> **Your task**
Set down precisely the lines from the line with "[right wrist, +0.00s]" through the end of the material, inclusive, and no pictures.

> **Available data**
--*--

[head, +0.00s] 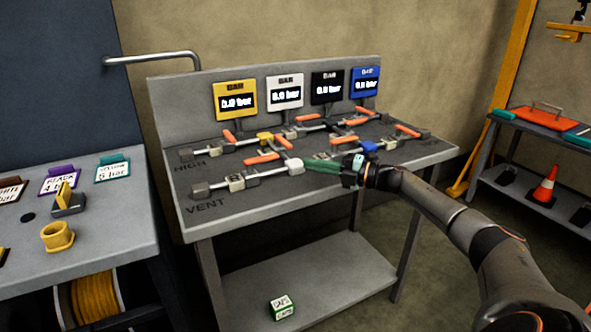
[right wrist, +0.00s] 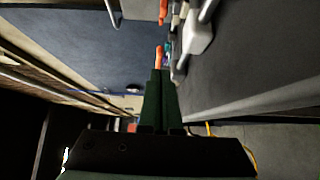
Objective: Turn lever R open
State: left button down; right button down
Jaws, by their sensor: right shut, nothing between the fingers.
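The grey bench (head: 240,207) carries pipes with several orange valve levers. One orange lever (head: 262,158) lies on the front pipe marked VENT, and another (head: 283,142) angles up behind the white fitting (head: 293,165). My left gripper is not in view.
Yellow (head: 235,100), white (head: 285,93), black (head: 327,87) and blue (head: 365,82) gauges stand along the back. A blue fitting (head: 369,147) is near my right wrist. A side table (head: 120,215) stands left, a rack with a cone (head: 545,187) right. The bench's front edge is clear.

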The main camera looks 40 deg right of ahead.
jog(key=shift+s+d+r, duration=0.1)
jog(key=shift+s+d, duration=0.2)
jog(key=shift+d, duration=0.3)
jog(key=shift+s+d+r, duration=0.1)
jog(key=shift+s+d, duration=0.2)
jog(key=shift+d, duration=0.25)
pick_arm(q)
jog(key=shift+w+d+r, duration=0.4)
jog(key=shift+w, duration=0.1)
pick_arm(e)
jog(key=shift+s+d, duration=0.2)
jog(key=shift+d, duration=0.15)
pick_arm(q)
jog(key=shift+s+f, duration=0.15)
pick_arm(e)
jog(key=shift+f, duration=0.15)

--*--

> **The reply**
[right wrist, +0.00s] 
Objective: Turn lever R open
State: left button down; right button down
Jaws, by their sensor: right shut, nothing between the fingers.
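The grey bench (head: 240,207) carries pipes with several orange valve levers. One orange lever (head: 262,158) lies on the front pipe marked VENT, and another (head: 283,142) angles up behind the white fitting (head: 293,165). My left gripper is not in view.
Yellow (head: 235,100), white (head: 285,93), black (head: 327,87) and blue (head: 365,82) gauges stand along the back. A blue fitting (head: 369,147) is near my right wrist. A side table (head: 120,215) stands left, a rack with a cone (head: 545,187) right. The bench's front edge is clear.

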The main camera looks 40 deg right of ahead.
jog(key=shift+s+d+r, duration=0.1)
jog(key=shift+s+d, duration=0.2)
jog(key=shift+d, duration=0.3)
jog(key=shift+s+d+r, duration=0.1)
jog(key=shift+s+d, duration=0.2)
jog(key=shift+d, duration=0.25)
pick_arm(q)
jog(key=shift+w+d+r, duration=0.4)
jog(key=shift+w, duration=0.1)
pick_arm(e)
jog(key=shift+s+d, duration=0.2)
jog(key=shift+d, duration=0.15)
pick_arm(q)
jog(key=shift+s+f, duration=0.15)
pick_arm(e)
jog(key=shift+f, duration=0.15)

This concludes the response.